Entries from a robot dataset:

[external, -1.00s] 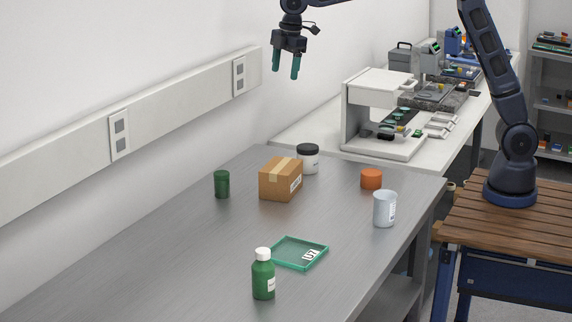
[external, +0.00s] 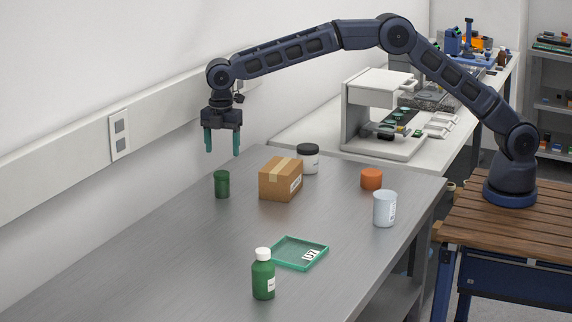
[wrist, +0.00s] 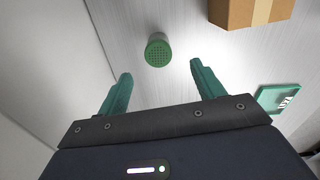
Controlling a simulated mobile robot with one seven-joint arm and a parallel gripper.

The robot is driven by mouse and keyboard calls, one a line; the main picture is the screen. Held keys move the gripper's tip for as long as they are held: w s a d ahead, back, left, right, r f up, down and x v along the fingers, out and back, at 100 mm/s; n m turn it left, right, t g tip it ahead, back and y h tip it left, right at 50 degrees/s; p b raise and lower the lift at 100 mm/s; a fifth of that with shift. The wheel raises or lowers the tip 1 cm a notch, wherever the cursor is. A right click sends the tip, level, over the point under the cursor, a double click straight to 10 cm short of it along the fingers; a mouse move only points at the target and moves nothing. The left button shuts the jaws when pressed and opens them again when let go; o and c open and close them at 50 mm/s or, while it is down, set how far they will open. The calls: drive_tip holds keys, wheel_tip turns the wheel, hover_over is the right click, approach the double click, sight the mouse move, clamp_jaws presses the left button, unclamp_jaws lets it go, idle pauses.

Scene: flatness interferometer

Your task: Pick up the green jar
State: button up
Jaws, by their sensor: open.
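The green jar (external: 221,184) is a small dark green cylinder standing upright at the left of the metal table, left of the cardboard box. In the wrist view its round, dotted green lid (wrist: 158,51) shows from above, ahead of and between my fingertips. My gripper (external: 222,152) points down above the jar, with a gap between the fingertips and the lid. Its two teal fingers, also in the wrist view (wrist: 160,70), are apart with nothing between them. A green bottle with a white cap (external: 263,275) stands at the table's front.
The cardboard box (external: 281,180) stands close to the jar's right, with a black-lidded white jar (external: 308,158) behind it. A green tray (external: 300,252), white cup (external: 385,208) and orange container (external: 371,179) are farther right. The wall is to the left.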

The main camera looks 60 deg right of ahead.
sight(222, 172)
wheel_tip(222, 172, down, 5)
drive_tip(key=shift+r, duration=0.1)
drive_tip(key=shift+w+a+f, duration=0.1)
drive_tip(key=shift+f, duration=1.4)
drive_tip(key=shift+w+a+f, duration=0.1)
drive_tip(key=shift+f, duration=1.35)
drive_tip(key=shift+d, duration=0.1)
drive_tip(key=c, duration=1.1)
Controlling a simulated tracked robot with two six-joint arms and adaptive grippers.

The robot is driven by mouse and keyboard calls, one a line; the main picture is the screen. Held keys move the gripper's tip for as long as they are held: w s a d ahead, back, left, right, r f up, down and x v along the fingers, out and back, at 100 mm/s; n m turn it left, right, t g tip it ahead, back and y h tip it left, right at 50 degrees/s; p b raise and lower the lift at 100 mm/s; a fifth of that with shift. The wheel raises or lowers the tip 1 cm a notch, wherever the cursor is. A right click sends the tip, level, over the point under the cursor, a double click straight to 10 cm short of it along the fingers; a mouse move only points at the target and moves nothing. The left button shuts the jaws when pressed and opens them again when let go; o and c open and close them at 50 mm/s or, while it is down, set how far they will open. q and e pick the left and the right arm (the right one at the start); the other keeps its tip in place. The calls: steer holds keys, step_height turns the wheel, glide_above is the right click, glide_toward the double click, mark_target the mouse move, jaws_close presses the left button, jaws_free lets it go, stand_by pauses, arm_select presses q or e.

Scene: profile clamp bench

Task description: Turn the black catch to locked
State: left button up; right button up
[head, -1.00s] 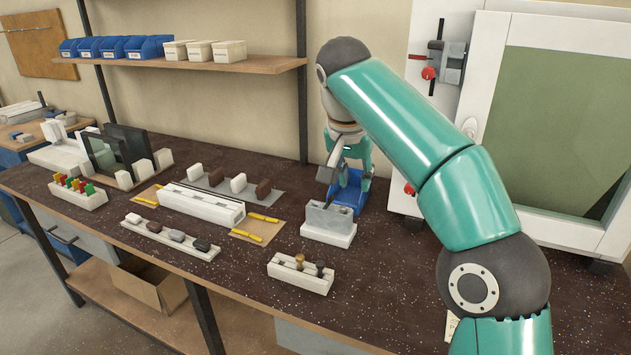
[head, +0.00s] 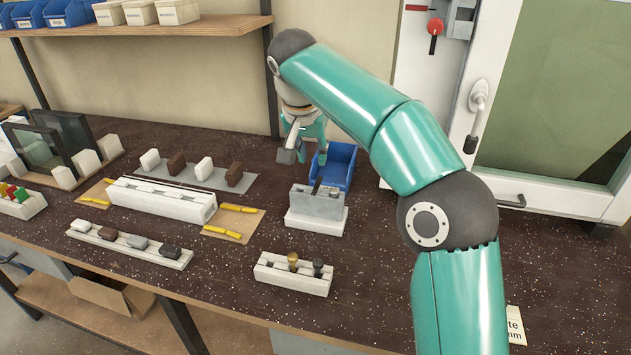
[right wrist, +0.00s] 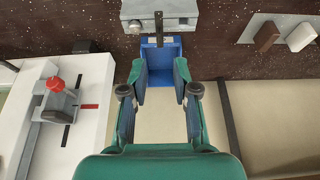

What is being asked => Search the records above for the string "joint". Copy every line that contains it.

The reply =>
Controlling a simulated mobile robot with one seven-joint arm and a parallel gripper.
Controlling a simulated tracked robot with two six-joint arms and adaptive grippers.

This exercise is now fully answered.